▶ **Data segment**:
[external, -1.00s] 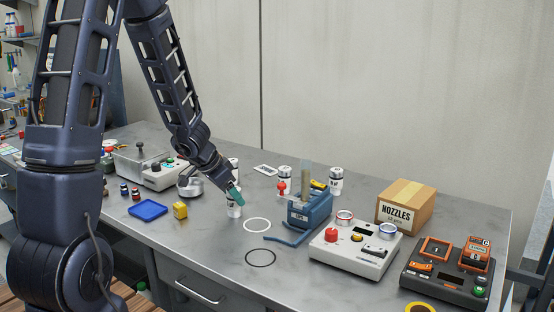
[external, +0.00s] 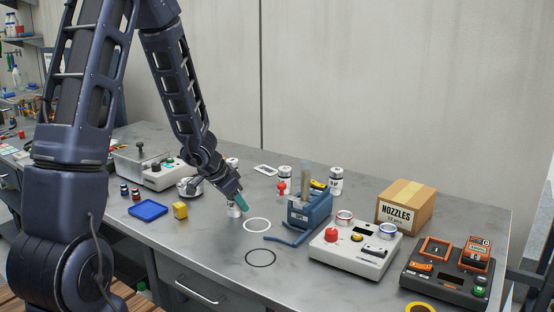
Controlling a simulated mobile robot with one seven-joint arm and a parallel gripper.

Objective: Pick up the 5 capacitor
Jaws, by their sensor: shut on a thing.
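Several white cylindrical capacitors stand on the grey workbench. One capacitor (external: 233,211) is at my gripper (external: 240,203), left of the white ring; my gripper is shut on it. The teal fingertips cover its upper part, and its label cannot be read. Another capacitor (external: 232,164) stands behind my wrist, partly hidden. Two more stand farther back, one (external: 284,174) behind the blue holder and one (external: 336,181) to its right. Their numbers are too small to read.
A white ring (external: 257,225) and a black ring (external: 260,258) lie on the bench. The blue holder (external: 311,211), a white control box (external: 354,249) and a nozzles carton (external: 405,206) stand to the right.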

▶ **Exercise brief**: Omit the pictures, then repeat exactly each line from the beginning of the listing through the line with "Objective: Pick up the 5 capacitor".

▶ **Result for this task**:
[external, -1.00s] 
[external, +0.00s] 
Controlling a simulated mobile robot with one seven-joint arm and a parallel gripper.

Objective: Pick up the 5 capacitor

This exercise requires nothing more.